Task statement
Without the images, print all the entries below exactly as given.
Begin Dataset records
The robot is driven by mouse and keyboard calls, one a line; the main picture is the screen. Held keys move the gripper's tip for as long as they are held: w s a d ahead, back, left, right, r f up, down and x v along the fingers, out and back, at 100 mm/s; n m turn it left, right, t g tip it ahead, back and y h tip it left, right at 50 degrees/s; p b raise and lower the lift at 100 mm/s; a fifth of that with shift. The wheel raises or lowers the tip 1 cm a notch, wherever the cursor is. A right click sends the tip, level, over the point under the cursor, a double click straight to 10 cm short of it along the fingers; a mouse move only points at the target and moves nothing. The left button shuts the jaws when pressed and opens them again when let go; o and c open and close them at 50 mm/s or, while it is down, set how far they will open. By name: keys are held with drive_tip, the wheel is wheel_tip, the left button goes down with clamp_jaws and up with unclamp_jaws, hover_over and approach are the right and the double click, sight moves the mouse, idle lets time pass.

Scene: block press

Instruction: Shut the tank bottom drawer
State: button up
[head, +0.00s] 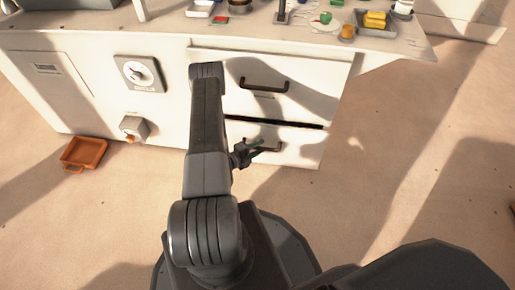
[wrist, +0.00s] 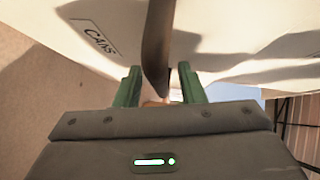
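The white bottom drawer (head: 300,152) is in the front of the bench, under the upper drawer (head: 310,75). A dark gap runs along its top edge, so it looks slightly open. Its dark handle (head: 276,145) is partly hidden by my gripper (head: 257,147), which is right at it in the head view. In the wrist view, the green fingers of my gripper (wrist: 160,88) are apart. A dark handle bar (wrist: 157,45) shows between them, with space on both sides. I cannot tell whether a finger touches it.
The bench top (head: 150,28) holds several small items, including a tray with yellow blocks (head: 375,20). A dial (head: 139,73) and a knob box (head: 133,128) are on the bench front, left of my arm. An orange tray (head: 83,153) lies on the floor. Floor at right is clear.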

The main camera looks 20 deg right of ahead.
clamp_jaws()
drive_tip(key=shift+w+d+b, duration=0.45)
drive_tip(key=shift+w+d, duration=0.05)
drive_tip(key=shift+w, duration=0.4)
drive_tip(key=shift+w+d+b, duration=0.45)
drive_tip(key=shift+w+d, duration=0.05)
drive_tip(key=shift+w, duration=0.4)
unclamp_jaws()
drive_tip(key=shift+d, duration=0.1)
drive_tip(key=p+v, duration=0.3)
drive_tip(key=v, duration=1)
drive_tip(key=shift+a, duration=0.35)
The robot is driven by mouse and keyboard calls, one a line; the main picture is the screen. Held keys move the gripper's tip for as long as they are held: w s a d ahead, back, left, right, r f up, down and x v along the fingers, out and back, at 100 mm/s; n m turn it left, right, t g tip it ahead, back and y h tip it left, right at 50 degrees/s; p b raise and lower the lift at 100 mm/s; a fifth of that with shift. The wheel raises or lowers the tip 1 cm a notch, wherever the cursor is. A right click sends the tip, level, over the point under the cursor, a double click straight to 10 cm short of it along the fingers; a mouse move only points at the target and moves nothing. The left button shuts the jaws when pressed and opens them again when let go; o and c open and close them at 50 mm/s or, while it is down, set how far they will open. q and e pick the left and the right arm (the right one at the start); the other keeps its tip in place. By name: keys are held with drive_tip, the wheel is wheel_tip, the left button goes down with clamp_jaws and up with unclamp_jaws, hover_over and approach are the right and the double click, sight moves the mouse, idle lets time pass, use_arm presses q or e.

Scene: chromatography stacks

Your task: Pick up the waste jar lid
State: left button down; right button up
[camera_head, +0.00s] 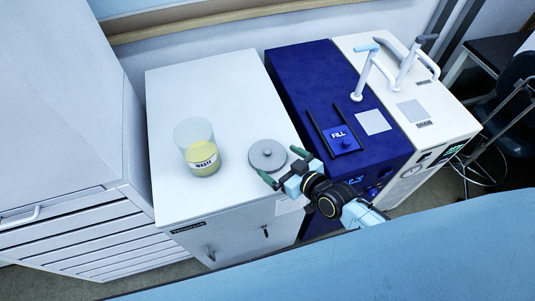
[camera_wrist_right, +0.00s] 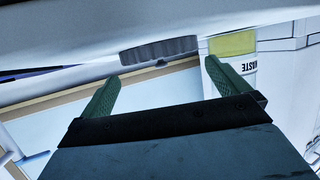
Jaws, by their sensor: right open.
End Dataset records
Response for this exercise
The robot is driven by mouse and keyboard calls, one a line; the main picture is the screen. Held keys move the gripper's tip for as long as they are held: w s a d ahead, back, left, right, r f up, down and x v along the fingers, out and back, at 100 mm/s; n m turn it left, right, t g tip it ahead, back and y h tip it left, right at 50 degrees/s; p b raise and lower the lift at 100 mm/s; a fifth of that with shift. The wheel raises or lowers the tip 1 cm a notch, wherever the cursor is. A right click sends the tip, level, over the point under the cursor, a double click straight to 10 cm short of it along the fingers; a mouse move only points at the target and moves nothing. The left button shuts the jaws when pressed and opens them again when let go; o and c open and close them at 50 mm/s or, while it is down, set how far they will open. By name: keys are held with drive_tip, the wheel is wheel_tip, the left button goes down with clamp_jaws and up with unclamp_jaws, hover_over and approach are the right and the double click, sight moves the mouse, idle lets time pass.

Scene: block press

Instruction: Shut the tank bottom drawer
State: button up
[head, +0.00s] 
[wrist, +0.00s] 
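The white bottom drawer (head: 300,152) is in the front of the bench, under the upper drawer (head: 310,75). A dark gap runs along its top edge, so it looks slightly open. Its dark handle (head: 276,145) is partly hidden by my gripper (head: 257,147), which is right at it in the head view. In the wrist view, the green fingers of my gripper (wrist: 160,88) are apart. A dark handle bar (wrist: 157,45) shows between them, with space on both sides. I cannot tell whether a finger touches it.
The bench top (head: 150,28) holds several small items, including a tray with yellow blocks (head: 375,20). A dial (head: 139,73) and a knob box (head: 133,128) are on the bench front, left of my arm. An orange tray (head: 83,153) lies on the floor. Floor at right is clear.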

The main camera looks 20 deg right of ahead.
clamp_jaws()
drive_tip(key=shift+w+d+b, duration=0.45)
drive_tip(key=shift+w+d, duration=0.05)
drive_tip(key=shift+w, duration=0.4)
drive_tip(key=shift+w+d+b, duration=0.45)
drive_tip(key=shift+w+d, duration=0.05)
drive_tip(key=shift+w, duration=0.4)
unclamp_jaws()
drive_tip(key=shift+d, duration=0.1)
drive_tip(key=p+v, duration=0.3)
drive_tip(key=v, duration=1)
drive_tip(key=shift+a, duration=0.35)
The robot is driven by mouse and keyboard calls, one a line; the main picture is the screen. Held keys move the gripper's tip for as long as they are held: w s a d ahead, back, left, right, r f up, down and x v along the fingers, out and back, at 100 mm/s; n m turn it left, right, t g tip it ahead, back and y h tip it left, right at 50 degrees/s; p b raise and lower the lift at 100 mm/s; a fifth of that with shift. The wheel raises or lowers the tip 1 cm a notch, wherever the cursor is. A right click sends the tip, level, over the point under the cursor, a double click straight to 10 cm short of it along the fingers; a mouse move only points at the target and moves nothing. The left button shuts the jaws when pressed and opens them again when let go; o and c open and close them at 50 mm/s or, while it is down, set how far they will open. q and e pick the left and the right arm (the right one at the start); the other keeps its tip in place. By name: keys are held with drive_tip, the wheel is wheel_tip, the left button goes down with clamp_jaws and up with unclamp_jaws, hover_over and approach are the right and the double click, sight moves the mouse, idle lets time pass, use_arm presses q or e.

Scene: chromatography stacks

Your task: Pick up the waste jar lid
State: left button down; right button up
[camera_head, +0.00s] 
[camera_wrist_right, +0.00s] 
Jaws, by their sensor: right open.

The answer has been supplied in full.